══ DATASET EXCERPT ══

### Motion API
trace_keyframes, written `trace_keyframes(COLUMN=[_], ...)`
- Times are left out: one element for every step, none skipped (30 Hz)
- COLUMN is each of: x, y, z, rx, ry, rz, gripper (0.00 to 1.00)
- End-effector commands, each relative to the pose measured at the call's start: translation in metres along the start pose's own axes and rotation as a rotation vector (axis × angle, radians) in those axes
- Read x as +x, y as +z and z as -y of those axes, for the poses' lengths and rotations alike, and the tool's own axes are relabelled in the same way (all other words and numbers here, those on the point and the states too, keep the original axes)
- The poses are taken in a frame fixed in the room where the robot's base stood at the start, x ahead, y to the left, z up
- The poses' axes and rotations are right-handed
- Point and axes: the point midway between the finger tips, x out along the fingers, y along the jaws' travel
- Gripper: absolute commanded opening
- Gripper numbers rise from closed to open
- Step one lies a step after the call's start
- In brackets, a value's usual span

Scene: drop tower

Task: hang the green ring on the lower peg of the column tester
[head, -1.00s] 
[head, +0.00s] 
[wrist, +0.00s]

═══

EXERCISE DESCRIPTION: Output the listing above exactly as it appears.

THE RESPONSE:
### Motion API
trace_keyframes, written `trace_keyframes(COLUMN=[_], ...)`
- Times are left out: one element for every step, none skipped (30 Hz)
- COLUMN is each of: x, y, z, rx, ry, rz, gripper (0.00 to 1.00)
- End-effector commands, each relative to the pose measured at the call's start: translation in metres along the start pose's own axes and rotation as a rotation vector (axis × angle, radians) in those axes
- Read x as +x, y as +z and z as -y of those axes, for the poses' lengths and rotations alike, and the tool's own axes are relabelled in the same way (all other words and numbers here, those on the point and the states too, keep the original axes)
- The poses are taken in a frame fixed in the room where the robot's base stood at the start, x ahead, y to the left, z up
- The poses' axes and rotations are right-handed
- Point and axes: the point midway between the finger tips, x out along the fingers, y along the jaws' travel
- Gripper: absolute commanded opening
- Gripper numbers rise from closed to open
- Step one lies a step after the call's start
- In brackets, a value's usual span

Scene: drop tower

Task: hang the green ring on the lower peg of the column tester
[head, -1.00s] 
[head, +0.00s] 
[wrist, +0.00s]

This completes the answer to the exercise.